Как в «Синей птице» Метерлинка родители на том свете живут, когда о них вспоминают, так и в системе нашего автора когда художник вспоминает кого-то из предшественников, его стиль обогащает искусство. Не случайно Окакура много интересовался современной физикой, в частности акустикой и явлением резонанса, – возникает или возрождается что-то одно в искусстве, и начинает резонировать всё остальное. Возрождается какая-то одна манера, и всё искусство начинает откликаться. Вспомним, какое в нашей стране огромное влияние оказало открытие древнерусской иконы на становление русского авангарда: были открыты яркие цвета Древней Руси, и уже ни один художник не мог пройти мимо них.
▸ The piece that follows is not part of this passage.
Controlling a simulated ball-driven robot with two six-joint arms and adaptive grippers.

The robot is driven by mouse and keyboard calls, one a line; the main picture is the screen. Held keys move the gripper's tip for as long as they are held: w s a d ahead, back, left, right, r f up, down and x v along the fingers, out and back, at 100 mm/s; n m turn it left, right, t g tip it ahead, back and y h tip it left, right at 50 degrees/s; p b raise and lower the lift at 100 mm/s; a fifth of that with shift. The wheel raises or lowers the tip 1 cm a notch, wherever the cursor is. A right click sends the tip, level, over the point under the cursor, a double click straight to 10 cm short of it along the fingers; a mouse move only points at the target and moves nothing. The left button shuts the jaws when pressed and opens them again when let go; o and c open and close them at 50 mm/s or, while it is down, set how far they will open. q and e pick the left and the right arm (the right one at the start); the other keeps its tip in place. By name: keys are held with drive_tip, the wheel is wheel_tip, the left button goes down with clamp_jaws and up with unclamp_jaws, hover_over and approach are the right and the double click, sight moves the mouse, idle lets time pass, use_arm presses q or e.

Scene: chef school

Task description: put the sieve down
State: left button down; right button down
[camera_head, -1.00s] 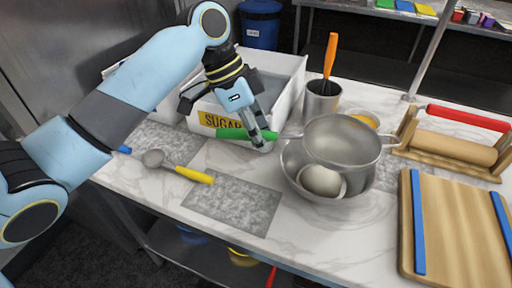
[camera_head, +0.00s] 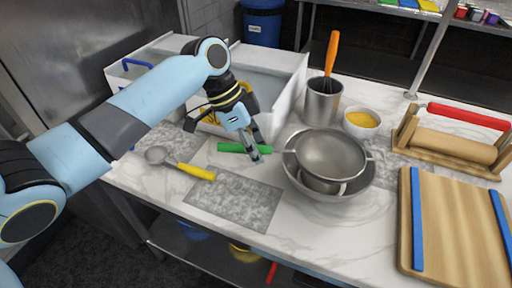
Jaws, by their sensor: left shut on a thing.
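The sieve (camera_head: 332,152) has a round grey metal basket and a green handle (camera_head: 231,148). My left gripper (camera_head: 257,150) is shut on the green handle, with the fingers pointing down over the worktop. The basket is over a wide metal bowl (camera_head: 364,185) and hides much of its inside. I cannot tell whether the basket touches the bowl. My right gripper is not in view.
A grey mat (camera_head: 235,205) lies in front, with a yellow-handled scoop (camera_head: 196,172) to its left. A metal pot (camera_head: 322,103), a yellow-filled bowl (camera_head: 361,122), a rolling pin stand (camera_head: 455,148) and a wooden board (camera_head: 455,235) stand right. A white bin (camera_head: 290,92) is behind.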

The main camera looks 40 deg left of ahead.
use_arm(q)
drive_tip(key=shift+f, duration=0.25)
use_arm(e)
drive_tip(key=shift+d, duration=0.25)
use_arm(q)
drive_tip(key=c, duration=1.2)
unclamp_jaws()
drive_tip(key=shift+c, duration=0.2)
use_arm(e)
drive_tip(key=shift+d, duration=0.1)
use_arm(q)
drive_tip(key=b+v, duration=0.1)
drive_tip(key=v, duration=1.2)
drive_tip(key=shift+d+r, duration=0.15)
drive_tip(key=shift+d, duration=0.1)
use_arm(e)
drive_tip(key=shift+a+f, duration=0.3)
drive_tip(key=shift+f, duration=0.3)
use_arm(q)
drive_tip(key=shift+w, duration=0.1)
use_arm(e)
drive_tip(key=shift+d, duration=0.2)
С 1904 года Окакура работал в Бостонском музее изящных искусств, с 1910 года руководил всем Отделом азиатского искусства музея. Он много переписывался с коллегами во всем мире, своим главным другом и мудрым наставником считал Рабиндраната Тагора. Тагор, напомним, был не только великим индийским поэтом, но и создателем своеобразной гуманистической педагогики, к которой и сейчас обращаются философы, такие как Марта Нуссбаум[1]. Согласно Тагору, образование – это не столько овладение какими-то навыками, сколько своеобразный внутренний театр, ответственное познание себя и умение выразить это познание в образах. Так и Окакура мыслил историю японского искусства театрально: все эти даймё и самураи – только театральные роли, тогда как суть японской истории – создание новой образности самопознания, благодаря которой весь мир может стать лучше. Япония для него – коллективный Сократ, учащий познавать себя за чашкой чая.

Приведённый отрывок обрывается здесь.